# Start of SUPPLIED ENTRIES

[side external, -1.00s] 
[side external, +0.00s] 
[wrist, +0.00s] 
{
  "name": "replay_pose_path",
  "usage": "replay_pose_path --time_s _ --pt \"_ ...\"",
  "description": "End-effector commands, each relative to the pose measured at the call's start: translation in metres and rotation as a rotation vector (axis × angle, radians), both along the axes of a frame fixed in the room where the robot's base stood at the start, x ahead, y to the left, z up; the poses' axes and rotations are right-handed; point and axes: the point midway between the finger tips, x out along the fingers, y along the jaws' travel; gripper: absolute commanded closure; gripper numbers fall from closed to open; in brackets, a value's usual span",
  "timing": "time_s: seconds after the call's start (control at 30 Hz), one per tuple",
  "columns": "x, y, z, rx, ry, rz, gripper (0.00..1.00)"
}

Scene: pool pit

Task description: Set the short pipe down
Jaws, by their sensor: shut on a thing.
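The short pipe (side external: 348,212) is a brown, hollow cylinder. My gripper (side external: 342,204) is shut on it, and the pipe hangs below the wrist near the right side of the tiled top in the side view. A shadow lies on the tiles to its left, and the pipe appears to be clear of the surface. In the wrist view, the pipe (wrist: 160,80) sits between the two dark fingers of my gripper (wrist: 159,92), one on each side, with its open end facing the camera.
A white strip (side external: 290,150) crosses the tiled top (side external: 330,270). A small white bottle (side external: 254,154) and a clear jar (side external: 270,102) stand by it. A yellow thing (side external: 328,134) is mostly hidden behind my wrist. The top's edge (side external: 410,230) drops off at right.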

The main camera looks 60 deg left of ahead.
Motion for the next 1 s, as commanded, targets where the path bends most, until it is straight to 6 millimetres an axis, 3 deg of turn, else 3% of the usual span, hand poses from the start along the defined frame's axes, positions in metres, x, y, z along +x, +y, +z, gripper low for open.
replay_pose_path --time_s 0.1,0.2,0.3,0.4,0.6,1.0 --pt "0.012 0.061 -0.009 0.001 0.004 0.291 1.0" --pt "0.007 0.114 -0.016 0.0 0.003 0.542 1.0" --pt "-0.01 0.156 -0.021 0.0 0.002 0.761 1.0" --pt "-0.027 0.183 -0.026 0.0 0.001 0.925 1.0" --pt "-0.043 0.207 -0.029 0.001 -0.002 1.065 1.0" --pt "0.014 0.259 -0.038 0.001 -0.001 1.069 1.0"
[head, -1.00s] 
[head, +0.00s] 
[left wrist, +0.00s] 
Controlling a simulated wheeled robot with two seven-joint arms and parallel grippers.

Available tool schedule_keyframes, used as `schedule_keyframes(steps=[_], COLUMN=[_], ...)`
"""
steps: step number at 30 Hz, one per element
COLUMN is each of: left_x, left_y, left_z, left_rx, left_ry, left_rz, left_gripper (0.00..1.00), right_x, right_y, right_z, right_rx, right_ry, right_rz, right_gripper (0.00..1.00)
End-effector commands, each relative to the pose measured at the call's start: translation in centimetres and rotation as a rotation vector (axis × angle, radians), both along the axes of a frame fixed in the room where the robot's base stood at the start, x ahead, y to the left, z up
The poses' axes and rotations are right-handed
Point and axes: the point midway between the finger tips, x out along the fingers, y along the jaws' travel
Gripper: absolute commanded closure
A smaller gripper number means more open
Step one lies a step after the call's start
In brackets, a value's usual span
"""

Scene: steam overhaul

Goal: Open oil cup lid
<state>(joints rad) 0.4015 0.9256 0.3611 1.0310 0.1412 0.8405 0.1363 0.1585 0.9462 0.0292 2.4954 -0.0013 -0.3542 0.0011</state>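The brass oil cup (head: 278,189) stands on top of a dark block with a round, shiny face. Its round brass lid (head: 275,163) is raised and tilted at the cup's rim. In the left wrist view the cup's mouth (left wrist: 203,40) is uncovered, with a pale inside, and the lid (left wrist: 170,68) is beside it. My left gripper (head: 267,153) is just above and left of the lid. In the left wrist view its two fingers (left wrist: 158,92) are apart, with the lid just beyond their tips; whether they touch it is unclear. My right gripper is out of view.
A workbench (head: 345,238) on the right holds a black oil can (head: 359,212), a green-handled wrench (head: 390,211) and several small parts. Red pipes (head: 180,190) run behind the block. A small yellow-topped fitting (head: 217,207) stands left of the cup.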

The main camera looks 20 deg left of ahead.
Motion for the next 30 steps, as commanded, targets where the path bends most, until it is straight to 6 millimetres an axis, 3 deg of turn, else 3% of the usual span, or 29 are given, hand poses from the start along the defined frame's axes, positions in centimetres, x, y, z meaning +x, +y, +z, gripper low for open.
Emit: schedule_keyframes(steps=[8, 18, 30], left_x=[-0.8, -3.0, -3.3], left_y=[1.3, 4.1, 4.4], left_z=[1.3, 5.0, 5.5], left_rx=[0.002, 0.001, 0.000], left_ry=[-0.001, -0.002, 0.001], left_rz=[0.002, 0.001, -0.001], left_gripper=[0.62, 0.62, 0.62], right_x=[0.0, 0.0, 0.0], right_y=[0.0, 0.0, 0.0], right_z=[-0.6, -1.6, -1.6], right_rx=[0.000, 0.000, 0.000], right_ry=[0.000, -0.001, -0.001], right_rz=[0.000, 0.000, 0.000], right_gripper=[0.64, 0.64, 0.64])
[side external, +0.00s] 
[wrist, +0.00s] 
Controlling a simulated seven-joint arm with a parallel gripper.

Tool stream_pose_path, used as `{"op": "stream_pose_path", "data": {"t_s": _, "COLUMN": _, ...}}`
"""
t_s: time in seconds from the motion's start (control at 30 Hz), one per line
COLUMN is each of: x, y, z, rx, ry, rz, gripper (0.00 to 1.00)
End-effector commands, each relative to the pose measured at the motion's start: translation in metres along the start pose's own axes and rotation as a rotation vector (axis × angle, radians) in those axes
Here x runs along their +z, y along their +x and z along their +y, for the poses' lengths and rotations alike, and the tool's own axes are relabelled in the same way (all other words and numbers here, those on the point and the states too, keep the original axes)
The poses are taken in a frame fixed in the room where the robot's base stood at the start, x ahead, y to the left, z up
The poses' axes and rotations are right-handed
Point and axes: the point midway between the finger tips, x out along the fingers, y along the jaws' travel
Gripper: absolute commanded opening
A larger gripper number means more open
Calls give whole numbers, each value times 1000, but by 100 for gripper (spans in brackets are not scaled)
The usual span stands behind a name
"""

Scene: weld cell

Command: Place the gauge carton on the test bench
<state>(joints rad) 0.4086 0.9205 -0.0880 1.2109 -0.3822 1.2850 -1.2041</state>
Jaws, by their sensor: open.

# End of SUPPLIED ENTRIES

■ **JOB**: Output the records above in their entirety, exactly.

■ **OUTPUT OF THE TASK**:
[side external, -1.00s] 
[side external, +0.00s] 
[wrist, +0.00s] 
{
  "name": "replay_pose_path",
  "usage": "replay_pose_path --time_s _ --pt \"_ ...\"",
  "description": "End-effector commands, each relative to the pose measured at the call's start: translation in metres and rotation as a rotation vector (axis × angle, radians), both along the axes of a frame fixed in the room where the robot's base stood at the start, x ahead, y to the left, z up; the poses' axes and rotations are right-handed; point and axes: the point midway between the finger tips, x out along the fingers, y along the jaws' travel; gripper: absolute commanded closure; gripper numbers fall from closed to open; in brackets, a value's usual span",
  "timing": "time_s: seconds after the call's start (control at 30 Hz), one per tuple",
  "columns": "x, y, z, rx, ry, rz, gripper (0.00..1.00)"
}

Scene: pool pit

Task description: Set the short pipe down
Jaws, by their sensor: shut on a thing.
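The short pipe (side external: 348,212) is a brown, hollow cylinder. My gripper (side external: 342,204) is shut on it, and the pipe hangs below the wrist near the right side of the tiled top in the side view. A shadow lies on the tiles to its left, and the pipe appears to be clear of the surface. In the wrist view, the pipe (wrist: 160,80) sits between the two dark fingers of my gripper (wrist: 159,92), one on each side, with its open end facing the camera.
A white strip (side external: 290,150) crosses the tiled top (side external: 330,270). A small white bottle (side external: 254,154) and a clear jar (side external: 270,102) stand by it. A yellow thing (side external: 328,134) is mostly hidden behind my wrist. The top's edge (side external: 410,230) drops off at right.

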The main camera looks 60 deg left of ahead.
Motion for the next 1 s, as commanded, targets where the path bends most, until it is straight to 6 millimetres an axis, 3 deg of turn, else 3% of the usual span, hand poses from the start along the defined frame's axes, positions in metres, x, y, z along +x, +y, +z, gripper low for open.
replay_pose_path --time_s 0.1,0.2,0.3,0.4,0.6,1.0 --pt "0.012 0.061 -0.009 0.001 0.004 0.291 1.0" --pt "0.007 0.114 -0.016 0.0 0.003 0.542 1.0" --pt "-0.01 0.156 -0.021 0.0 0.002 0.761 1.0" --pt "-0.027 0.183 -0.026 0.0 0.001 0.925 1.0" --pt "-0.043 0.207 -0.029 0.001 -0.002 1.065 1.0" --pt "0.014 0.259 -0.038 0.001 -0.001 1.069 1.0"
[head, -1.00s] 
[head, +0.00s] 
[left wrist, +0.00s] 
Controlling a simulated wheeled robot with two seven-joint arms and parallel grippers.

Available tool schedule_keyframes, used as `schedule_keyframes(steps=[_], COLUMN=[_], ...)`
"""
steps: step number at 30 Hz, one per element
COLUMN is each of: left_x, left_y, left_z, left_rx, left_ry, left_rz, left_gripper (0.00..1.00), right_x, right_y, right_z, right_rx, right_ry, right_rz, right_gripper (0.00..1.00)
End-effector commands, each relative to the pose measured at the call's start: translation in centimetres and rotation as a rotation vector (axis × angle, radians), both along the axes of a frame fixed in the room where the robot's base stood at the start, x ahead, y to the left, z up
The poses' axes and rotations are right-handed
Point and axes: the point midway between the finger tips, x out along the fingers, y along the jaws' travel
Gripper: absolute commanded closure
A smaller gripper number means more open
Step one lies a step after the call's start
In brackets, a value's usual span
"""

Scene: steam overhaul

Goal: Open oil cup lid
<state>(joints rad) 0.4015 0.9256 0.3611 1.0310 0.1412 0.8405 0.1363 0.1585 0.9462 0.0292 2.4954 -0.0013 -0.3542 0.0011</state>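The brass oil cup (head: 278,189) stands on top of a dark block with a round, shiny face. Its round brass lid (head: 275,163) is raised and tilted at the cup's rim. In the left wrist view the cup's mouth (left wrist: 203,40) is uncovered, with a pale inside, and the lid (left wrist: 170,68) is beside it. My left gripper (head: 267,153) is just above and left of the lid. In the left wrist view its two fingers (left wrist: 158,92) are apart, with the lid just beyond their tips; whether they touch it is unclear. My right gripper is out of view.
A workbench (head: 345,238) on the right holds a black oil can (head: 359,212), a green-handled wrench (head: 390,211) and several small parts. Red pipes (head: 180,190) run behind the block. A small yellow-topped fitting (head: 217,207) stands left of the cup.

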The main camera looks 20 deg left of ahead.
Motion for the next 30 steps, as commanded, targets where the path bends most, until it is straight to 6 millimetres an axis, 3 deg of turn, else 3% of the usual span, or 29 are given, hand poses from the start along the defined frame's axes, positions in centimetres, x, y, z meaning +x, +y, +z, gripper low for open.
Emit: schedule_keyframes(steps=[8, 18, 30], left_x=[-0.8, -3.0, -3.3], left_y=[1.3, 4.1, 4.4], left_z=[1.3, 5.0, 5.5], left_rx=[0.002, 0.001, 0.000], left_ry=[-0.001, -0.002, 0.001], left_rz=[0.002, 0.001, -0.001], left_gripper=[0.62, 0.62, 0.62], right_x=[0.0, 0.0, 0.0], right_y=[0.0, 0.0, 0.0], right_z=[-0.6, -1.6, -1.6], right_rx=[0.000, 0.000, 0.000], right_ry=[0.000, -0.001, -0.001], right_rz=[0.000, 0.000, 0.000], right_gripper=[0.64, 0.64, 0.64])
[side external, +0.00s] 
[wrist, +0.00s] 
Controlling a simulated seven-joint arm with a parallel gripper.

Tool stream_pose_path, used as `{"op": "stream_pose_path", "data": {"t_s": _, "COLUMN": _, ...}}`
"""
t_s: time in seconds from the motion's start (control at 30 Hz), one per line
COLUMN is each of: x, y, z, rx, ry, rz, gripper (0.00 to 1.00)
End-effector commands, each relative to the pose measured at the motion's start: translation in metres along the start pose's own axes and rotation as a rotation vector (axis × angle, radians) in those axes
Here x runs along their +z, y along their +x and z along their +y, for the poses' lengths and rotations alike, and the tool's own axes are relabelled in the same way (all other words and numbers here, those on the point and the states too, keep the original axes)
The poses are taken in a frame fixed in the room where the robot's base stood at the start, x ahead, y to the left, z up
The poses' axes and rotations are right-handed
Point and axes: the point midway between the finger tips, x out along the fingers, y along the jaws' travel
Gripper: absolute commanded opening
A larger gripper number means more open
Calls give whole numbers, each value times 1000, but by 100 for gripper (spans in brackets are not scaled)
The usual span stands behind a name
"""

Scene: weld cell

Command: Place the gauge carton on the test bench
<state>(joints rad) 0.4086 0.9205 -0.0880 1.2109 -0.3822 1.2850 -1.2041</state>
Jaws, by their sensor: open.

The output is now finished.